Dia menambahkan bahwa akibat data BPS tidak bisa jadi acuan program bantuan sosial karena masalah keakuratan data membuat pemerintah mengeluarkan anggaran lebih besar untuk identifikasi penerima manfaat.
“Seharusnya data BPS bisa dipakai untuk program pengentasan kemiskinan, tapi pemerintah harus mencari data sendiri by name by address untuk memetakan orang miskin menurut kriteria yang beda dengan BPS” ungkap Bhima.
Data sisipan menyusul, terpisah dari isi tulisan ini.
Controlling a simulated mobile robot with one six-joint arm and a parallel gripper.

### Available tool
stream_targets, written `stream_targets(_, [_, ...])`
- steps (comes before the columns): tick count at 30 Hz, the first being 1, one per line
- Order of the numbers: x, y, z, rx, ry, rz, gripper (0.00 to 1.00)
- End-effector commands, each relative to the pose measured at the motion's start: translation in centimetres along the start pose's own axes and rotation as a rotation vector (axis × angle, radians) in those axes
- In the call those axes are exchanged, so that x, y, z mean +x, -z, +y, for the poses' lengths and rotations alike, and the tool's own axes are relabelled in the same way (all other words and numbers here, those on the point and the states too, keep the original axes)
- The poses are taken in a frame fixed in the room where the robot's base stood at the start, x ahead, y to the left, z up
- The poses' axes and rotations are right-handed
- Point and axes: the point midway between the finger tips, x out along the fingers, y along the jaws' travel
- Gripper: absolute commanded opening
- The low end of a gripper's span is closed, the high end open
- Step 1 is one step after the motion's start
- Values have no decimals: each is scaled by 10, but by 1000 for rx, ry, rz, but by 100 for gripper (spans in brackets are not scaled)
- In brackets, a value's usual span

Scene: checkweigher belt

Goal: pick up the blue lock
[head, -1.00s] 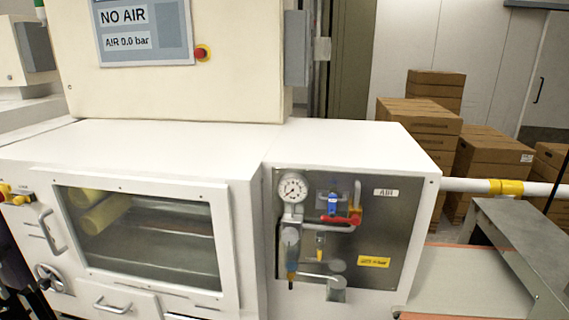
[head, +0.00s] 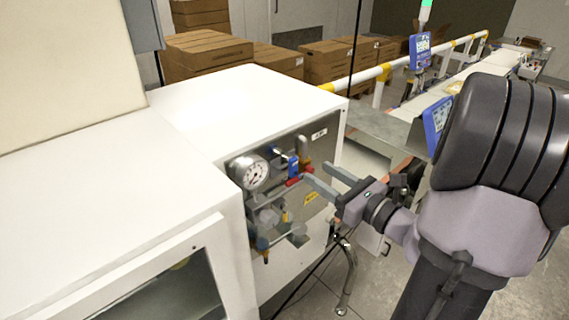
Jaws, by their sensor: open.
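The blue lock (head: 293,167) hangs at the red valve handle (head: 294,181) on the air panel, right of the round pressure gauge (head: 249,172). My gripper (head: 327,177) is open and empty. Its two grey fingers point left toward the panel, a little to the right of the lock. In this view the fingers look apart from the lock; the exact gap in depth is hard to tell. How the lock is fastened is too small to see.
Grey pipes and a yellow tag (head: 311,198) sit around the lock on the panel. The white cabinet (head: 180,140) fills the left. A white rail with yellow joints (head: 383,74) and the conveyor run behind my arm. Brown boxes (head: 203,62) stand at the back.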

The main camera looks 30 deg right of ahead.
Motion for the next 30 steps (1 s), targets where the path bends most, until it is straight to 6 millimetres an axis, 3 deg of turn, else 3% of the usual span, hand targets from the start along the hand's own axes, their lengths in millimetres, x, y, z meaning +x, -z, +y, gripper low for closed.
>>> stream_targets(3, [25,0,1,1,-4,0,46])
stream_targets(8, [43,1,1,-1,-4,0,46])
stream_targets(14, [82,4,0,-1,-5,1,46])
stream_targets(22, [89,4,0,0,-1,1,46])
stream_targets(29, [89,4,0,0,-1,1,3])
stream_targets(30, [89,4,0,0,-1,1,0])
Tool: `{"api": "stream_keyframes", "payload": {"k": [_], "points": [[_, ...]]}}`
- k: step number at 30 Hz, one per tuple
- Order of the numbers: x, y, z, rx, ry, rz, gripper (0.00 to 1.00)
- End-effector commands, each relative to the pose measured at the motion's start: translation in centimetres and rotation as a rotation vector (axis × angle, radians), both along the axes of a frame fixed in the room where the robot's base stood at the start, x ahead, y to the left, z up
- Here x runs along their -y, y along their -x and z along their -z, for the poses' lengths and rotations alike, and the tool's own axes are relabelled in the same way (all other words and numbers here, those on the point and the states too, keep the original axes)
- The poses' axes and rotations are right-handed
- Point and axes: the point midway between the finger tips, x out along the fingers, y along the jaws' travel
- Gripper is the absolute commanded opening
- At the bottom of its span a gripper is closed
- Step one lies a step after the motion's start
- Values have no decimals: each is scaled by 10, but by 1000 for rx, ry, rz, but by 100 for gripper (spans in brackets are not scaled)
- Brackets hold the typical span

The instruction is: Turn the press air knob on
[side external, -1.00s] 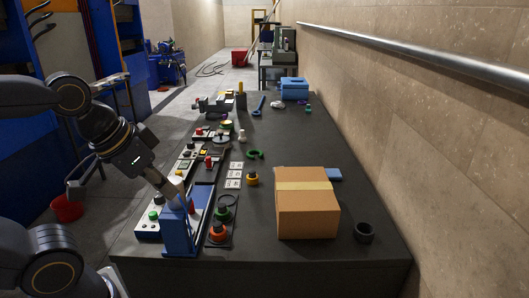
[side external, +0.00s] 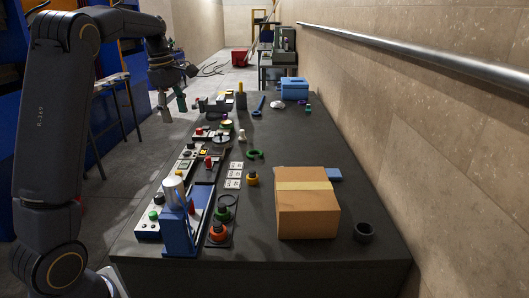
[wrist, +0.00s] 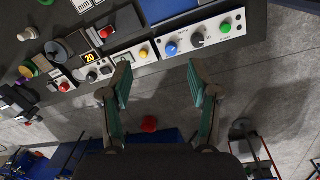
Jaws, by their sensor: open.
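My gripper (side external: 171,107) hangs beyond the left edge of the bench in the side view, fingers down. In the wrist view its two green-padded fingers (wrist: 160,82) are spread wide with nothing between them. A white control panel (wrist: 210,37) lies ahead of the fingers, upper right of centre. It carries a blue button (wrist: 171,48), a black rotary knob (wrist: 197,41) and a green button (wrist: 225,28).
A blue press stand (side external: 180,235) with a grey cylinder stands at the bench's front left. A cardboard box (side external: 307,205), a black ring (side external: 364,232) and green and orange knobs share the dark bench (side external: 300,130). The floor left of the bench is open beneath my gripper.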

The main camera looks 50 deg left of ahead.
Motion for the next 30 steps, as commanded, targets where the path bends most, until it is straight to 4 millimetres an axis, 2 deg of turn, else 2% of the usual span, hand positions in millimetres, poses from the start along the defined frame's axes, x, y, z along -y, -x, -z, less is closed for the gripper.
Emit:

Lebih jauh Bhima menilai reformasi metodologi pengukuran kemiskinan nasional perlu dilakukan. Menurutnya, negara-negara seperti Malaysia dan Uni Eropa telah secara berkala menyesuaikan metodenya seiring dengan perkembangan sosial ekonomi. Indonesia, kata Bhima harus mengikuti langkah serupa.
Kendati demikian, perubahan ini membutuhkan keberanian politik. Bhima mendorong pemerintah untuk menerbitkan Peraturan Presiden (Perpres) yang menetapkan pendekatan baru dalam memaknai kemiskinan secara lintas sektoral. Perpres ini nantinya akan menjadi dasar bagi integrasi data, sinkronisasi indikator, dan penyesuaian seluruh program pengentasan kemiskinan ke depan.
Namun sayangnya, langkah tersebut hanya mungkin dilakukan jika data kemiskinan tidak lagi dipolitisasi. Selama angka kemiskinan hanya digunakan untuk kepentingan pencitraan atau legitimasi politik, maka reformasi metodologi hanya akan menjadi retorika.